Posted by: Daniel Ipan Kumbon | 28 October 2015 at 05:47 PM
Re the possibility of a PNG Astronaut:
Looks like there are a few people who would like to send Peter O'Neill to the moon Chris.
I guess he's have to loose a bit of "weight" first though - wouldn't want to inflict that sort of baggage on the Moonians.
Posted by: Phil Fitzpatrick | 28 October 2015 at 12:24 PM
I first went to PNG in mid 1969, just in time to miss the telecast of Neil Armstrong taking his first step on the moon.
My reaction was one of amazement: an impossible dream had been realised within a mere 10 years of President Kennedy challenging the US to go to the moon.
It would be fair to say that most Papua New Guineans of that time either did not know about the moon landing or, when told about it, were frankly disbelieving.

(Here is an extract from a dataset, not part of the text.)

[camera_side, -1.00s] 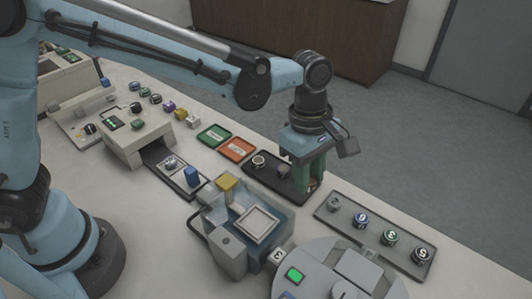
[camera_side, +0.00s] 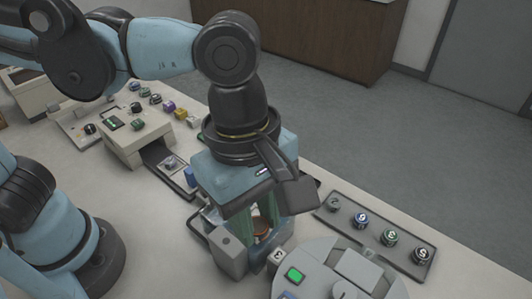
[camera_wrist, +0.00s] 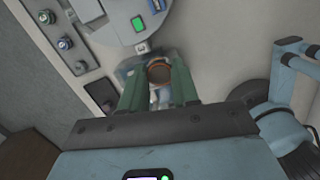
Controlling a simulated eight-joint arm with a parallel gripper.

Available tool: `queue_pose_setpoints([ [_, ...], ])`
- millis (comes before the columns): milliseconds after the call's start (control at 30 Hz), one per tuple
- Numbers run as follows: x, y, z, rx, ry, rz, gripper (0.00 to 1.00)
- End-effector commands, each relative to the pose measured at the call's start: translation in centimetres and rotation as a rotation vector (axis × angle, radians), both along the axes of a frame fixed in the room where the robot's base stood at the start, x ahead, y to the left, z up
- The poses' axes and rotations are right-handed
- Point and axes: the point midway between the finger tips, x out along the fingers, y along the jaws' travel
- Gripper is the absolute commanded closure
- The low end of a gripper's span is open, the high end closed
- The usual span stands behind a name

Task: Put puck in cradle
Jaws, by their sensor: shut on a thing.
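My gripper (camera_side: 262,222) has green fingers pointing down over the blue-grey press unit (camera_side: 232,256), which held a pale square cradle in the earlier side view. The fingers are shut on a round puck with a copper-brown rim (camera_wrist: 158,73), seen between them in the wrist view. In the side view the puck (camera_side: 262,228) shows low between the fingers, largely covered. The cradle itself is mostly hidden behind my gripper, so I cannot tell whether the puck touches it.
A dark tray (camera_side: 376,236) with several numbered pucks lies to the right. A round grey machine with a lit green button (camera_side: 295,274) stands at the front right. A beige control box (camera_side: 128,130) and a blue block (camera_side: 190,176) are to the left.

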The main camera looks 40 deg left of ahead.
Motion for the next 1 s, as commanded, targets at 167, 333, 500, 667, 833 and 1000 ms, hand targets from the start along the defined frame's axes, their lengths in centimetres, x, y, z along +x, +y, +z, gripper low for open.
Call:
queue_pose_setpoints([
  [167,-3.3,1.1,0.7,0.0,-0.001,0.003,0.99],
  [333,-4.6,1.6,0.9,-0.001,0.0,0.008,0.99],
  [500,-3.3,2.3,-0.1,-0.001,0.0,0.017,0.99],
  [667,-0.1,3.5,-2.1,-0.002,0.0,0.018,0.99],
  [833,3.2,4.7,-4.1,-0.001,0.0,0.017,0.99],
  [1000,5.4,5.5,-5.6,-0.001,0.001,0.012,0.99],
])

With hindsight, I can hardly blame them: nothing in their traditional life and belief systems could accommodate such an event.
At this time, if you had asked me if any Papua New Guinean would be wandering around the dreaming spires of Cambridge University anytime soon, I would have speculated that this would not happen in my lifetime.
Such a view would have been completely uncontroversial amongst my fellow kiaps: PNG was barely out of the stone age and the pressing need was to ensure the rule of law, promote economic development and introduce basic schooling and health care, not engage in fanciful thinking about sending people to Cambridge.
Yet here we are, 46 years later, and Daniel Kumbon (no doubt along with many others) has proved that I was utterly wrong.
I have to say that I am extremely pleased to be wrong: it is a marvellous thing that a bright Papua New Guinean man or woman can now dream of going to Oxford or Cambridge or Harvard or even to work with NASA.
I envy Daniel his moment lost in the halls of Cambridge, an experience I am yet to have.
Perhaps, one day, there will be a Papua New Guinean Astronaut? Why not? Anything seems possible now.